A bequest from Howard Shapiro in 1990, this collection consists of 109 photographs by Arthur Taussig taken during the artist’s trips to Texas, Florida, Washington D.C., Mexico, and other locations.
Works from the Birth Project by Judy Chicago, including Swaddled by Nature, Birth Goddess Embroidery, The Crowning Needlepoint 3, and others, a generous donation from Through the Flower honoring Dr. Viki D. Thompson-Wylder’s decades of service to MoFA.
Over a period of more than twenty years, William Walmsley, a printmaker and avid collector, and his wife Dorothy donated in excess of 900 works to MoFA – contemporary portfolios “Continental Drift” and “Drawn to Stone,” prints by Francisco Goya, Giovanni Benedetto Castiglione, Anders Zorn, and Salvador Dalí, works by FSU Art Department faculty and students, and works in diverse mediums by Walmsley himself.
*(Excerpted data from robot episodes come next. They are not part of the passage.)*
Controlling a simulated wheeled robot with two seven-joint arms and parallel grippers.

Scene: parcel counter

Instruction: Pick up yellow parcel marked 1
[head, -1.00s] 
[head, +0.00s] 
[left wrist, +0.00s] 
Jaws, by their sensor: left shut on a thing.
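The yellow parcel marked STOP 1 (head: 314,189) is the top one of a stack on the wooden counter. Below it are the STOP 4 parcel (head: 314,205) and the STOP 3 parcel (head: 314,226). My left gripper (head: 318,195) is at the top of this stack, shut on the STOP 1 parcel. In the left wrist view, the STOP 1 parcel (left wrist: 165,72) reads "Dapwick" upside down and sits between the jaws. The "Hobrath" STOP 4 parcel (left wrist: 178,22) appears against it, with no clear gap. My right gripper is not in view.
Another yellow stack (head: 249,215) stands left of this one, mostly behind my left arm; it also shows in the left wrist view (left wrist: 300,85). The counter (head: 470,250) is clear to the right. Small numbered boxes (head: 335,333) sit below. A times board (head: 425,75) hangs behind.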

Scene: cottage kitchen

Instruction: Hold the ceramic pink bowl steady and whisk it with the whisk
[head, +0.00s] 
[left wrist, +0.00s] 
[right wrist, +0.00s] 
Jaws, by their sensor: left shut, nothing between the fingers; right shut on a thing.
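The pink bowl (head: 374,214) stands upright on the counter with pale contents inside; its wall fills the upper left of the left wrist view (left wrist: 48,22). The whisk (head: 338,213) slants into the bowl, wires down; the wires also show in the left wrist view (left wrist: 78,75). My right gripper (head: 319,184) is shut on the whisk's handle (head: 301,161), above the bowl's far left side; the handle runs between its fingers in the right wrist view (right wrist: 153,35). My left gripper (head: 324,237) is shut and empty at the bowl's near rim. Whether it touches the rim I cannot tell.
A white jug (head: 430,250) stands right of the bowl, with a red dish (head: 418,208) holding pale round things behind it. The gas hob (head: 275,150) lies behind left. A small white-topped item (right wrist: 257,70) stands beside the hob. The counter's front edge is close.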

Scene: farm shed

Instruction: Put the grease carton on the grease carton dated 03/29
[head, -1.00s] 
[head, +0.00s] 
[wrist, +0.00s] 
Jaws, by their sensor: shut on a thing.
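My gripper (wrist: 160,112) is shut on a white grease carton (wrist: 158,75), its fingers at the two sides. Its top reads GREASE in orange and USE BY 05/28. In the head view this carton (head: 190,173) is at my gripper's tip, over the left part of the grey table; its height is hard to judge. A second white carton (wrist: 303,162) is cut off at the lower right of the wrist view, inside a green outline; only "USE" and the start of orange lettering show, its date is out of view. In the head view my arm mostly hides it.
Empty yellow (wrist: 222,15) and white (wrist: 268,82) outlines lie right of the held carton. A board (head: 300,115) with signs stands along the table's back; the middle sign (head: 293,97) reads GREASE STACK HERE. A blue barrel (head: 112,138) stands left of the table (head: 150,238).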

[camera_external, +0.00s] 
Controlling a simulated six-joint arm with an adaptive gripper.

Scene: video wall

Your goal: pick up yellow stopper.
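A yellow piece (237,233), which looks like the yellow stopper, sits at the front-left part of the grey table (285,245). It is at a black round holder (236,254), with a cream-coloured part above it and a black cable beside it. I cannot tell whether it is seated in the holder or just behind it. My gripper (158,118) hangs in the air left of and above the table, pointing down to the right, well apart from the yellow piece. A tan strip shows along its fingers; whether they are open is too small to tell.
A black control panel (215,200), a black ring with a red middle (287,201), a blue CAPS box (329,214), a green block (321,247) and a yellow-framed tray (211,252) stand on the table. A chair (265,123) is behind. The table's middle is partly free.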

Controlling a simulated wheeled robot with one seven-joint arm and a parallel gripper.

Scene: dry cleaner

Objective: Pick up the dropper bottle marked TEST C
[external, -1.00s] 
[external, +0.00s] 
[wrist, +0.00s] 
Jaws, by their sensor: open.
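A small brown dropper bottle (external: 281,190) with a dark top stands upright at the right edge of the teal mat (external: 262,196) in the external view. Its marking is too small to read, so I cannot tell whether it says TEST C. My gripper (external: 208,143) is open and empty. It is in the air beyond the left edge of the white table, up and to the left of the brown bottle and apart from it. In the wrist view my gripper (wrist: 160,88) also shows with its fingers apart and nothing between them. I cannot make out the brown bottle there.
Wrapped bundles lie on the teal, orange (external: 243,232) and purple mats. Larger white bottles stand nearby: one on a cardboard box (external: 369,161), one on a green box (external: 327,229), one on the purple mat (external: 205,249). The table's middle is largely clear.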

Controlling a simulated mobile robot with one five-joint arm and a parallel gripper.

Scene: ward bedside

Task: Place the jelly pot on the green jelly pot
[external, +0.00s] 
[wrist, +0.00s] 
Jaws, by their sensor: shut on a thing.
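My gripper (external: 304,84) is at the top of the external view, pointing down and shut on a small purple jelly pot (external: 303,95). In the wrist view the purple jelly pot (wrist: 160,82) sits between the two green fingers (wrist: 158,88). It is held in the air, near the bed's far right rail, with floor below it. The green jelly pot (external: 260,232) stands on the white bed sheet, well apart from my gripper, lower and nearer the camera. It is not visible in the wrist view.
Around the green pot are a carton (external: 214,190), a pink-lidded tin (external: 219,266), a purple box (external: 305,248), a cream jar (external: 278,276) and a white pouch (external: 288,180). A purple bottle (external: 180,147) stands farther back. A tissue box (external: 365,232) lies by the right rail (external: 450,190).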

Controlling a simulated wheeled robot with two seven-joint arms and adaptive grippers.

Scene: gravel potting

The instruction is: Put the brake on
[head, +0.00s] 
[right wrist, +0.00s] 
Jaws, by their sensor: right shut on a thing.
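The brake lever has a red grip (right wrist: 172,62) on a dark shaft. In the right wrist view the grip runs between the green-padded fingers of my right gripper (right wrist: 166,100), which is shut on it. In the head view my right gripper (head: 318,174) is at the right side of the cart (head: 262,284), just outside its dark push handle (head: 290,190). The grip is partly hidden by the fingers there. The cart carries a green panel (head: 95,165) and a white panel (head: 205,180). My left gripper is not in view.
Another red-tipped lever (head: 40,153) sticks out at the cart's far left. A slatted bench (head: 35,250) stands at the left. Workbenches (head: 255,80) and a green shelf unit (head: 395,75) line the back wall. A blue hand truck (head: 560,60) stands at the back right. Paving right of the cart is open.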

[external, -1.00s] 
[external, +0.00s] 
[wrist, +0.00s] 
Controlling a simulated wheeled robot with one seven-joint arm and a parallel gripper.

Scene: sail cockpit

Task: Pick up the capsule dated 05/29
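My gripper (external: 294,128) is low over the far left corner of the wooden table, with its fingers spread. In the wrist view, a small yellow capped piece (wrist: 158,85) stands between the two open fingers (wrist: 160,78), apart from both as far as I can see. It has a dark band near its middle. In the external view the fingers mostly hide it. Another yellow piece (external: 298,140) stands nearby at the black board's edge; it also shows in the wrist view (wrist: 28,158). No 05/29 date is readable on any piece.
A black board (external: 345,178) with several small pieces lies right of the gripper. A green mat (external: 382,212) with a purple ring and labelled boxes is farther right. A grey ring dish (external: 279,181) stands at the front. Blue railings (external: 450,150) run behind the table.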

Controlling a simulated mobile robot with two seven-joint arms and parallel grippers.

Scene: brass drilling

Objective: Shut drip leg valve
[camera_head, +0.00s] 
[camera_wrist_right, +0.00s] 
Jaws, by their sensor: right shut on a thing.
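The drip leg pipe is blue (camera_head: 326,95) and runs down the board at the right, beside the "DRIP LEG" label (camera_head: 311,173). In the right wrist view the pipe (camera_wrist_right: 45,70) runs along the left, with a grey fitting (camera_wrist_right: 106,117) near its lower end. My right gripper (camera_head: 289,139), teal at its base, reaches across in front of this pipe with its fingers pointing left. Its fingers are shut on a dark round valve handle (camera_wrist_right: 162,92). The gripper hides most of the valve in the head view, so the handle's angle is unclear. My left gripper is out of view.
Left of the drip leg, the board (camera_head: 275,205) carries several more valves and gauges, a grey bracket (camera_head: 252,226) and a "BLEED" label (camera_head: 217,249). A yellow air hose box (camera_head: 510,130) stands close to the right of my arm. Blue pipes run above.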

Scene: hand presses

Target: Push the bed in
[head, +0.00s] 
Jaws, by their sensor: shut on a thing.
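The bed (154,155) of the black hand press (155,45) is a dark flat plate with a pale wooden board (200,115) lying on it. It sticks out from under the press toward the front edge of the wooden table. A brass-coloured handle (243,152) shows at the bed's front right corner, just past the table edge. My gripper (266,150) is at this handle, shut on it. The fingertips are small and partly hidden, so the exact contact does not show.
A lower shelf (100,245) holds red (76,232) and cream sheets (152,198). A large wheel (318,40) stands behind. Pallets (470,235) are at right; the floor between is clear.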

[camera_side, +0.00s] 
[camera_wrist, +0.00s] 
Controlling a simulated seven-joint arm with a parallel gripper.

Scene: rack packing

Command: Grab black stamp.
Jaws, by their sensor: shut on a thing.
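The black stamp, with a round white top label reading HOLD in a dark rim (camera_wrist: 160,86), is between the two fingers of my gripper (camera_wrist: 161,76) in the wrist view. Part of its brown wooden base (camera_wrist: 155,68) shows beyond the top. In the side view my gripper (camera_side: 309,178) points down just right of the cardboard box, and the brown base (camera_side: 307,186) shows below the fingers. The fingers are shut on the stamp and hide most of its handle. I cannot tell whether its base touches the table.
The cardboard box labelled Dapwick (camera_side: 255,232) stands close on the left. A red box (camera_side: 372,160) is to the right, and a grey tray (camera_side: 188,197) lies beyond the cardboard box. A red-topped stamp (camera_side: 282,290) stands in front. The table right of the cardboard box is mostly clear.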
161 Polaroid photographs and black and white gelatin silver prints by Andy Warhol, used as the basis for painted portraits and other works. The Andy Warhol Foundation for the Visual Arts generously donated this collection in 2008.
MoFA’s Permanent Collection contains many individual donations and purchases that greatly enrich the museum’s capacity for meaningful educational programs, research, and exhibitions, including works by Trevor Bell, Deborah Butterfield, Alexander Calder, Judy Chicago, Salvador Dalí, Francisco Goya, Dionne Lee, Ed Love, Henri Matisse, Keisha Scarville, Pablo Picasso, and Robert Rauschenberg, among many others.